A new control strategy for small wind farm with capabilities of supplying required reactive power and transient stability improvement

This paper presents a new control strategy for a small scale wind farm which is composed of both fixed and variable speed wind turbine generator systems. Fixed speed wind generators (FSWGs) are largely dependent on reactive power, so they require large reactive power when a short circuit fault occurs in the power system. Otherwise the FSWGs become unstable and have to be disconnected from the power system. In this paper, a new wind farm topology is considered, where series connected fixed speed WTGs are installed with variable speed wind turbine (VSWT) driven by doubly fed induction generators (DFIGs). A new direct power control (DPC) strategy based on discrete space vector modulation (DSVM) technique is applied for DFIG-based wind turbine system. No extra power or current control loops are required, simplifying the system design and improving transient performance.

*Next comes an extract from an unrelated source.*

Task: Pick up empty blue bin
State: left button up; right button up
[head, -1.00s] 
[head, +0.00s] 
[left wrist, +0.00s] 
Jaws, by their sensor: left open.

Simulation results clearly show that the proposed topology is a cost effective solution and simplified system design to minimize voltage fluctuation of both fixed and variable speed WTGs as well as to improve the transient stability of the wind farm.

► We model a new wind farm topology with suitable control strategies.
► Using of DFIG wind turbine with suitable control can improve wind farm stability.
► Direct power control based discrete space vector modulation is applied on DFIG.
► This control strategy sensibly reduces ripple of the active and reactive powers.
► We conclude that these solutions improve stability and fulfill grid code requirements.